Maximum bound principle and original energy dissipation of arbitrarily high-order rescaled exponential time differencing Runge-Kutta schemes for Allen--Cahn equations

TL;DR

This paper introduces high-order exponential time differencing Runge-Kutta schemes for Allen--Cahn equations that preserve the original energy dissipation law and maximum bound principle, ensuring physical fidelity and high accuracy.

Contribution

It develops arbitrarily high-order ETDRK schemes that unconditionally preserve the original energy dissipation and maximum bound principle for Allen--Cahn equations.

Findings

Schemes preserve original energy dissipation law.

Schemes guarantee maximum bound principle.

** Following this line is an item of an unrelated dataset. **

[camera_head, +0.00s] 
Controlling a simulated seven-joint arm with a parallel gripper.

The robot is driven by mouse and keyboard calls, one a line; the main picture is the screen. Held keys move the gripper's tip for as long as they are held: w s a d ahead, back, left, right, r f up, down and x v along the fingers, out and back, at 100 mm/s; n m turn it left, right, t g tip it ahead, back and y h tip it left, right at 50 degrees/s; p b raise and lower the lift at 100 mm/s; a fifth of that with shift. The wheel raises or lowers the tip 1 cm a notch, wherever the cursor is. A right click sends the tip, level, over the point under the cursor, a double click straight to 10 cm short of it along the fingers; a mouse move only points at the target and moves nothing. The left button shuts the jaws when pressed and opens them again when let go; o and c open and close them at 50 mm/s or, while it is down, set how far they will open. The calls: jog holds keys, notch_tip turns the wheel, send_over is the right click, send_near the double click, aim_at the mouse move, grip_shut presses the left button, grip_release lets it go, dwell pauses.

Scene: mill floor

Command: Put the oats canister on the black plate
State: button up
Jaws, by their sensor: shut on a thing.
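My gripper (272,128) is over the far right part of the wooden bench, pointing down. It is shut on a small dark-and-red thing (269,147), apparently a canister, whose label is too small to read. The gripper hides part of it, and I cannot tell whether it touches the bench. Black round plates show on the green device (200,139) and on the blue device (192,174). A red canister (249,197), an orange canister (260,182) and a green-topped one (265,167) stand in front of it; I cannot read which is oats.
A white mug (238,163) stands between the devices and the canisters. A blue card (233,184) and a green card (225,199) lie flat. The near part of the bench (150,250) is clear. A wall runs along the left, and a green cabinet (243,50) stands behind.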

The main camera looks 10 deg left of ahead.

Numerical experiments confirm theoretical results.

Abstract

The energy dissipation law and the maximum bound principle are two critical physical properties of the Allen--Cahn equations. While many existing time-stepping methods are known to preserve the energy dissipation law, most apply to a modified form of energy. In this work, we demonstrate that, when the nonlinear term of the Allen--Cahn equation is Lipschitz continuous, a class of arbitrarily high-order exponential time differencing Runge--Kutta (ETDRK) schemes preserve the original energy dissipation property, under a mild step-size constraint. Additionally, we guarantee the Lipschitz condition on the nonlinear term by applying a rescaling post-processing technique, which ensures that the numerical solution unconditionally satisfies the maximum bound principle. Consequently, our proposed schemes maintain both the original energy dissipation law and the maximum bound principle and can achieve arbitrarily high-order accuracy. We also establish an optimal error estimate for the proposed schemes. Some numerical experiments are carried out to verify our theoretical results.